*STATED EXERCISE*:
Word for word, copy all the data and drop the pictures.

*GIVEN INFORMATION*:
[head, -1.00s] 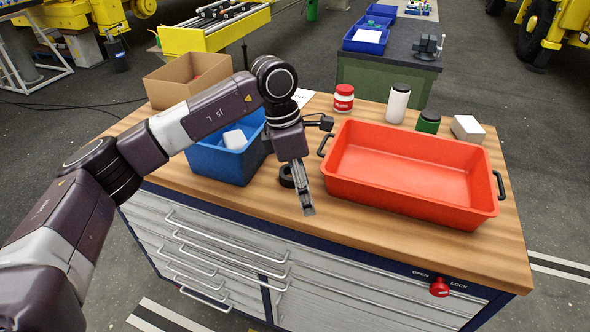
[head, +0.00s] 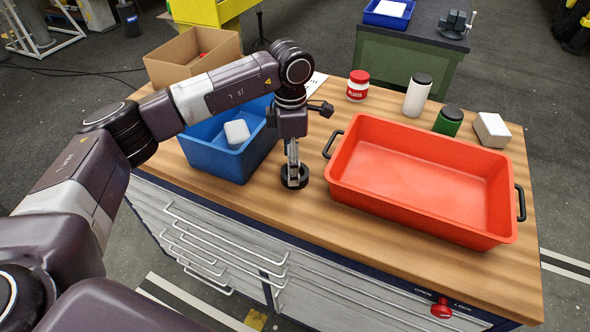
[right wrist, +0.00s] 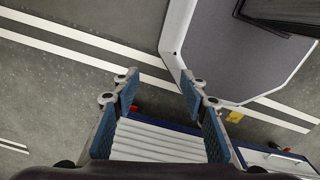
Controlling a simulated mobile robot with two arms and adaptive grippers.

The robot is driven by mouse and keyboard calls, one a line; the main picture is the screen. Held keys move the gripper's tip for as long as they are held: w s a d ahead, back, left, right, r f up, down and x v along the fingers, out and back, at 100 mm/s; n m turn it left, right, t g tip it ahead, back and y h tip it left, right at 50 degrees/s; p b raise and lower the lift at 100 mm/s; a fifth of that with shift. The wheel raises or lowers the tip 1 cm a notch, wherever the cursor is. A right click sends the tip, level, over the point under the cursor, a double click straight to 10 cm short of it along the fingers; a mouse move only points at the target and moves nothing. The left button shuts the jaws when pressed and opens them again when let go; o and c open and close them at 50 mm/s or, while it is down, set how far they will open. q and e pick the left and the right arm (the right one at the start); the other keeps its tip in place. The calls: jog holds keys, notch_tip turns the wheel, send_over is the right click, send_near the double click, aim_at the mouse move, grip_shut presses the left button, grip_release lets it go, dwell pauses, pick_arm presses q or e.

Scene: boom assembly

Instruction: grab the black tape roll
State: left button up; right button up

*REPLY*:
[head, -1.00s] 
[head, +0.00s] 
[right wrist, +0.00s] 
Controlling a simulated mobile robot with two arms and adaptive grippers.

The robot is driven by mouse and keyboard calls, one a line; the main picture is the screen. Held keys move the gripper's tip for as long as they are held: w s a d ahead, back, left, right, r f up, down and x v along the fingers, out and back, at 100 mm/s; n m turn it left, right, t g tip it ahead, back and y h tip it left, right at 50 degrees/s; p b raise and lower the lift at 100 mm/s; a fifth of that with shift. The wheel raises or lowers the tip 1 cm a notch, wherever the cursor is. A right click sends the tip, level, over the point under the cursor, a double click straight to 10 cm short of it along the fingers; a mouse move only points at the target and moves nothing. The left button shuts the jaws when pressed and opens them again when let go; o and c open and close them at 50 mm/s or, while it is down, set how far they will open. q and e pick the left and the right arm (the right one at the start); the other keeps its tip in place. The calls: jog holds keys, notch_tip turns the wheel, send_over is the right click, send_near the double click, aim_at the mouse move, grip_shut presses the left button, grip_release lets it go, dwell pauses, pick_arm presses q or e.

Scene: boom assembly

Instruction: grab the black tape roll
State: left button up; right button up

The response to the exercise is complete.